Superior to set up $10 million wheat mill

SUPERIOR Milling Company Limited has set aside about US$20 million to expand its operations for various projects in the country.
Company managing director Peter Cottan said the milling company has signed a lease with the Lusaka South Multi-facility Economic Zone (LS-MFEZ) through a public private partnership (PPP) where it will set up a wheat mill and a stockfeed mill at a cost of US$10 million.
“We are [also] expanding the current milling capacity at our Chinika mill after an investment of about US$10 million which will be commissioned next year on the February 15, and this is expected to double our production capacity to about 94,000 metric tonnes from about 47,000 metric tonnes annually,” he said.
In an interview in Lusaka recently, Mr Cottan said the company has found an equity partner that will invest about US$5 million, while the other US$5 million will be financed through external loan funding.

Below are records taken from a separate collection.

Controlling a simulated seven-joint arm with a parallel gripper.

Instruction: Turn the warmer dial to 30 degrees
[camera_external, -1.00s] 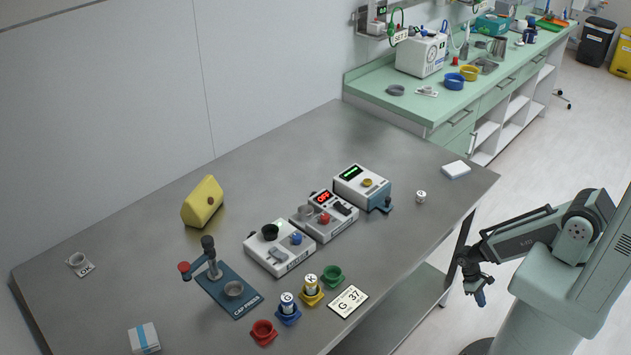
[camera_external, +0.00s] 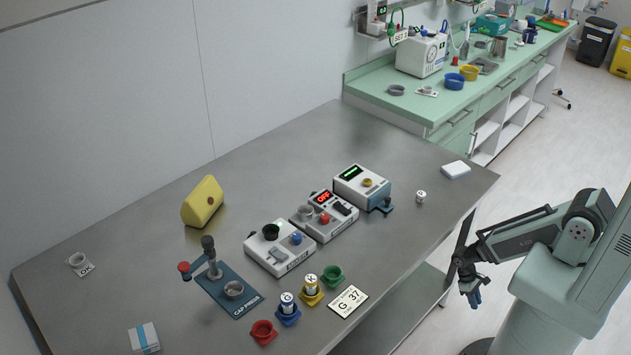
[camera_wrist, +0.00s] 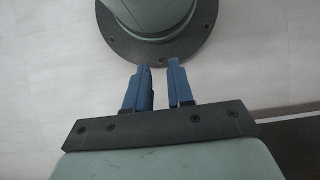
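Three white devices stand in a row on the steel table. The nearest device (camera_external: 280,249) has a black cup and a blue knob (camera_external: 296,238). The middle device (camera_external: 324,215) has a red lit display reading OFF, a grey cup and a red knob (camera_external: 324,218). I cannot tell which is the warmer, nor read any dial scale. My gripper (camera_external: 475,302) hangs off the table's right side, apart from all devices. In the wrist view its blue fingers (camera_wrist: 159,67) are apart and empty.
A blue stand with a post (camera_external: 222,285), red (camera_external: 263,332), blue, yellow and green holders, and a card reading G 37 (camera_external: 348,301) are near the front. A yellow wedge (camera_external: 203,202) stands behind. The table's right end is mostly clear.

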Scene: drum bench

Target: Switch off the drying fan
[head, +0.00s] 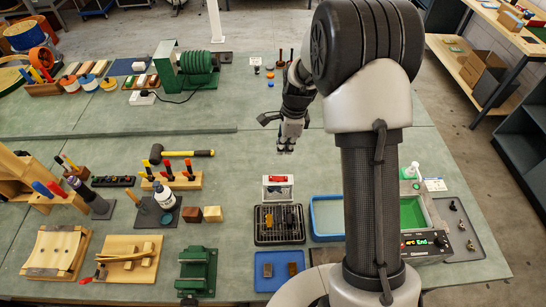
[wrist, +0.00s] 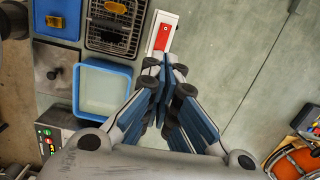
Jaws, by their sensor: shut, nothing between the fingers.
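A small white box with a red switch (head: 278,179) on top and a dark front stands behind the black wire drying rack; it looks like the drying fan (head: 267,191). In the wrist view the red switch (wrist: 162,37) lies on the white top of the box (wrist: 170,20), just beyond my fingertips. My gripper (head: 286,150) points down behind the box in the head view, and seems apart from it. In the wrist view my gripper (wrist: 168,63) is shut and empty, its fingertips close to the near end of the box. Which way the switch is tipped is too small to tell.
The wire rack (head: 259,238) with brushes stands in front of the box. A blue tray of water (head: 314,222) and a control unit with a lit display (head: 424,244) are to the right. A mallet (head: 184,154) lies left. The bench behind my gripper is mostly clear.

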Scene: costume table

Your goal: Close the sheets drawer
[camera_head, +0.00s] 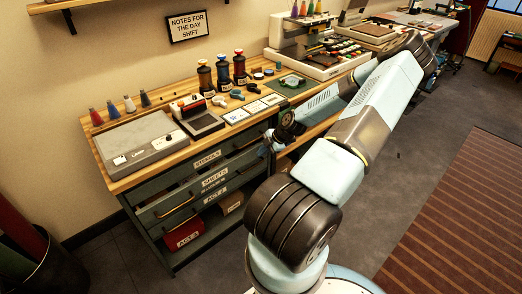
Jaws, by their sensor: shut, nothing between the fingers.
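The sheets drawer (196,196) is the grey-green front with the white SHEETS label (215,178), below the stencils drawer (190,173) in the workbench. A dark gap shows above its front, and it appears to stand out a little; how far is hard to tell. My gripper (272,144) is small and dark in this view, at the right end of the drawer fronts, near the bench's front edge. It is shut and empty. I cannot tell whether it touches the cabinet. My arm hides the bench to the right.
On the worktop (112,168) stand a grey box device (140,143), several bottles (222,70), cards (252,107) and a larger machine (315,50). Red boxes (183,233) sit on the low shelf. A dark bin (45,270) stands at left. The floor (405,165) at right is clear.

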“In our phase two expansion, we have signed a lease with LS-MFEZ with Government which is a PPP. We have managed to put together finance for a wheat mill for flour and stockfeed mill. Our total expansion investment for phase 2 under the LS-MFEZ is about US$10 million and we have gone to the capital markets to find an equity investor of which we found to put in a 50 percent of that and other 50 will be financed through an external loan,” he said.
Mr Cottan is optimistic that the planned LS-MFEZ plant will be commissioned in March next year.
He, however, said with expected increase in the milling capacity, the company has also identified the Democratic Republic of Congo (DRC) market where it will start exporting maize meal.
He said the company has done a comprehensive market research in the DRC because it realised that the Zambian market is saturated, and that it had to look across borders to find new markets.